无论原因是什么,删除此类冗余记录对于提高数据准确性、减少错误或提高数据库性能效率都至关重要。
查找重复值
在删除重复记录之前,我们必须确定它们是否存在于表中。可以使用以下方法实现 -
GROUP BY 子句
COUNT() 方法
示例
首先,我们创建一个名为"CUSTOMERS"的表,其中包含重复值 -
CREATE TABLE CUSTOMERS( ID int, NAME varchar(100) );
使用以下 INSERT 查询,将几条记录插入"CUSTOMERS"表。此处,我们将"John"作为重复记录添加了 3 次 -
INSERT INTO CUSTOMERS VALUES (1,'John'), (2,'Johnson'), (3,'John'), (4,'John');
获得的 CUSTOMERS 表如下 -
id | name |
---|---|
1 | John |
2 | Johnson |
3 | John |
4 | John |
现在,我们使用 COUNT() 方法和 GROUP BY 子句检索表中重复的记录,如下查询所示 -
SELECT NAME, COUNT(NAME) FROM CUSTOMERS GROUP BY NAME HAVING COUNT(NAME) > 1;
输出
以下是获得的输出 -
NAME | COUNT(NAME) |
---|---|
John | 3 |
删除重复记录
要从数据库表中删除重复记录,我们可以使用 DELETE 命令。但是,此 DELETE 命令有两种删除重复记录的方法 -
使用 DELETE...JOIN
使用 ROW_NUMBER() 函数
使用 DELETE...JOIN
要使用 DELETE...JOIN 命令从表中删除重复记录,我们需要对其自身进行内连接。这适用于不完全相同的情况。
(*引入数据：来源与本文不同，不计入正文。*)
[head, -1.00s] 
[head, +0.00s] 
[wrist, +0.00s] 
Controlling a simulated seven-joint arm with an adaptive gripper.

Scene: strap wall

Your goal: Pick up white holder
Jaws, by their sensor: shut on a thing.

例如,假设客户记录中有重复的客户详细信息,但序列号不断递增。这里,即使 ID 不同,记录也会重复。
示例
在以下查询中,我们使用之前创建的 CUSTOMERS 表,通过 DELETE...JOIN 命令删除重复记录 -
DELETE t1 FROM CUSTOMERS t1 INNER JOIN CUSTOMERS t2 WHERE t1.id < t2.id AND t1.name = t2.name;
输出
以下是获得的输出 -
Query OK, 2 rows affected (0.01 sec)
验证
我们可以使用以下 SELECT 语句验证重复记录是否已被删除 -
SELECT * FROM CUSTOMERS;
我们可以在得到的表中看到,该查询删除了重复项,并在表中保留了不同的记录 -
ID | NAME |
---|---|
2 | Johnson |
4 | John |
使用 ROW_NUMBER() 函数
MySQL 中的 ROW_NUMBER() 函数用于为查询结果集中的每一行分配一个从 1 开始的序列号。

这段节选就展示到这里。